If you haven't read my post from a few days ago that was part 1, please read that first.
"Boys and girls, if they are to be prepared for their own family life later, need to be familiar with the details of family routines. By the time they are 12 they should be putting up their own lunches, doing simple cooking, planning and carrying out projects like cleaning their own rooms. Children who live on farms have an advantage over city children. They may have first-hand experience in work by means of which millions of people earn their living. They care for stock, or even raise them, learn to use and repair machinery, and help get meals for threshers. The city boy's job of washing the family car, and his sister's practice in helping to serve at church suppers are examples of the less frequent work opportunities coming to urban children." Your Child from 6 to 12 Children's Bureau Publication Number 324
I struggle with giving my Lambs appropriate chores. The Lambs are assigned to each clean their bathroom two days a week. They pitch in to help with dishes, assist to make meals, clean their bedroom and playroom, put their clothes away, help Ram with yard work, and chores like that. But besides their bathroom they don't have assigned chores. It usually turns out that on Ram's day off we all help to get lots done inside and outside our house.
My challenge is trying to find the happy medium between them doing chores that provide experiences that help them become self-reliant and useful and finding the time to supervise them doing most chores.
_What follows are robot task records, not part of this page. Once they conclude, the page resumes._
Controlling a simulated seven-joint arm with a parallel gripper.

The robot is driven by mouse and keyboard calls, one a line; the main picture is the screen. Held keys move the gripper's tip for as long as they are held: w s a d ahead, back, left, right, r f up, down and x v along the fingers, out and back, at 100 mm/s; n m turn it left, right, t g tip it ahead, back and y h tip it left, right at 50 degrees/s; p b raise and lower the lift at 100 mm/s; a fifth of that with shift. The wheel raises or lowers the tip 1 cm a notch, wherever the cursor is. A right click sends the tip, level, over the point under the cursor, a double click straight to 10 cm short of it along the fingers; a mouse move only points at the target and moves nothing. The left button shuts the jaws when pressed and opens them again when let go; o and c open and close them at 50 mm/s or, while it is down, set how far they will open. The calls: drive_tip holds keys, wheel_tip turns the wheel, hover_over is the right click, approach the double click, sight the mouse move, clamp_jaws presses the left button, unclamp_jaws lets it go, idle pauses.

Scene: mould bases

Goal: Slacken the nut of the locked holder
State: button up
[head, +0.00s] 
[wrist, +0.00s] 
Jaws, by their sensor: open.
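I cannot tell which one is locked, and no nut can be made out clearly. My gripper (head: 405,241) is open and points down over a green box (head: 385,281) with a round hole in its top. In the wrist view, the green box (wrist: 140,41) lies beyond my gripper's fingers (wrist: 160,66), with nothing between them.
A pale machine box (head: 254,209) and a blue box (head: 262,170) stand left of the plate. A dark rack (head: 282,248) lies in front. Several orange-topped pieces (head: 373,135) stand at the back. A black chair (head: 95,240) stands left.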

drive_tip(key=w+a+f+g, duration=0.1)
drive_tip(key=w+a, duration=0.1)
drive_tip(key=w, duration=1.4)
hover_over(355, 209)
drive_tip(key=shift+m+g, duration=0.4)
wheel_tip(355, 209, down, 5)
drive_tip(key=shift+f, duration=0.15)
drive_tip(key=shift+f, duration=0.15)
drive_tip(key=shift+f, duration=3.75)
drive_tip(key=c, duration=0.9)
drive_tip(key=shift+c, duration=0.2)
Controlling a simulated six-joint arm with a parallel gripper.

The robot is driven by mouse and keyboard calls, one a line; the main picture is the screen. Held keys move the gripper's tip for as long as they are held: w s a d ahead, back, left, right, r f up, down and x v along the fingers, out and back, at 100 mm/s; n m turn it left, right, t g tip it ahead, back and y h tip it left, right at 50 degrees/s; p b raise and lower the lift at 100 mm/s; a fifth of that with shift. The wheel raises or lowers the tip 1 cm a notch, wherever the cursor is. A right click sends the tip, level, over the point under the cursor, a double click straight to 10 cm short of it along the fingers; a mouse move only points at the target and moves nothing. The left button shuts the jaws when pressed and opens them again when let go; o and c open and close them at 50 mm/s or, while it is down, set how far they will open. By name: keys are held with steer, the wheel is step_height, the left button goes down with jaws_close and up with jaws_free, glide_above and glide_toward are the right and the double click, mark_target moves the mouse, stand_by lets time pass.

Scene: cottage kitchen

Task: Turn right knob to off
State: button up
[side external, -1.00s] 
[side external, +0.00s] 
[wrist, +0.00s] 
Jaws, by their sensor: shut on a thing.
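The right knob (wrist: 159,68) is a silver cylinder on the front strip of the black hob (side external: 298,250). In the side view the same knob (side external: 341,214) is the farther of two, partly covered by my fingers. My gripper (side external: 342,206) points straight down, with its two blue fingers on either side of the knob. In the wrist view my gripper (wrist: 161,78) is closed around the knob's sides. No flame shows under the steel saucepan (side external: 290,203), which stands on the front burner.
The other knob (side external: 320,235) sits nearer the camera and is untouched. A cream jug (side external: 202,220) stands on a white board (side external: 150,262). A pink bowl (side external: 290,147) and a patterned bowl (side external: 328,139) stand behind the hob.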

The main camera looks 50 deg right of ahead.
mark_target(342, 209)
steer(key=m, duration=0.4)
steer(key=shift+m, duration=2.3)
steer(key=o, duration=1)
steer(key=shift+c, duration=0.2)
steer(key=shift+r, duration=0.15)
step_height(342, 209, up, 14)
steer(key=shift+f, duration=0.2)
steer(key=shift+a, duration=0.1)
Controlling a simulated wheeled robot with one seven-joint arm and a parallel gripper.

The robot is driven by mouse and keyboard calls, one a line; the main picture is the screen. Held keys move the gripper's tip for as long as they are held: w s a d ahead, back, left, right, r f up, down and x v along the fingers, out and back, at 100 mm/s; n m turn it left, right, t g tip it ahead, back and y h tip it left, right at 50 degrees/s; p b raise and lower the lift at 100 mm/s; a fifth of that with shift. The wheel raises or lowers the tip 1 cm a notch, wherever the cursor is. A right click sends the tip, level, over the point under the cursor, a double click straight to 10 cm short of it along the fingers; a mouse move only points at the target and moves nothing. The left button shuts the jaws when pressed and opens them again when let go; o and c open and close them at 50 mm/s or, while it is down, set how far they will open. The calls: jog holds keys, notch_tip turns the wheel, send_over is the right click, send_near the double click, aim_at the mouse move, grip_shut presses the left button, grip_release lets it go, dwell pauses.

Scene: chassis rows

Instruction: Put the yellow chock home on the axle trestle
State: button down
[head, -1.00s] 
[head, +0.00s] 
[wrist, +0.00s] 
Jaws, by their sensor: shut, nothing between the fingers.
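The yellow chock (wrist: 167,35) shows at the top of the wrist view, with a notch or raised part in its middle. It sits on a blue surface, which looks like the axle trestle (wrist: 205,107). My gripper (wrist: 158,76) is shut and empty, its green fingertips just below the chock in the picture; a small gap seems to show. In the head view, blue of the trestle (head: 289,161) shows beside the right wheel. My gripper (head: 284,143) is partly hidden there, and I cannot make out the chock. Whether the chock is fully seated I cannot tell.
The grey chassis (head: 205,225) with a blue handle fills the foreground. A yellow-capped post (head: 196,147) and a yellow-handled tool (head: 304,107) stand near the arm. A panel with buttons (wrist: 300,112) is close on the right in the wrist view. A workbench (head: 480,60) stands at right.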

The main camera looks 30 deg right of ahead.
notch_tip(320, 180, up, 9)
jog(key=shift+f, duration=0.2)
Sometimes it is easier to just do the chores myself, but I know they need to learn how to do these chores and not have me do everything for them. I want them to learn how to contribute to our family and be useful to our family. We don't have pets or a large garden for them to help with.
I do try to have a good attitude about work. Sometimes I will make them a list of chores they need to complete and when they are finished with that list they are allowed to play the rest of the day. Sometimes I let them pick music to listen to while they do chores. Sometimes I work with them to all work together on a chore.
9. Learning to read and write-
This book strongly encouraged reading to and talking to children a lot, but leaving the rest of schooling to their teachers when they go to school. It encouraged parents not to worry if their children don't learn how to read in first grade and reminded parents that some children take much longer to learn to read.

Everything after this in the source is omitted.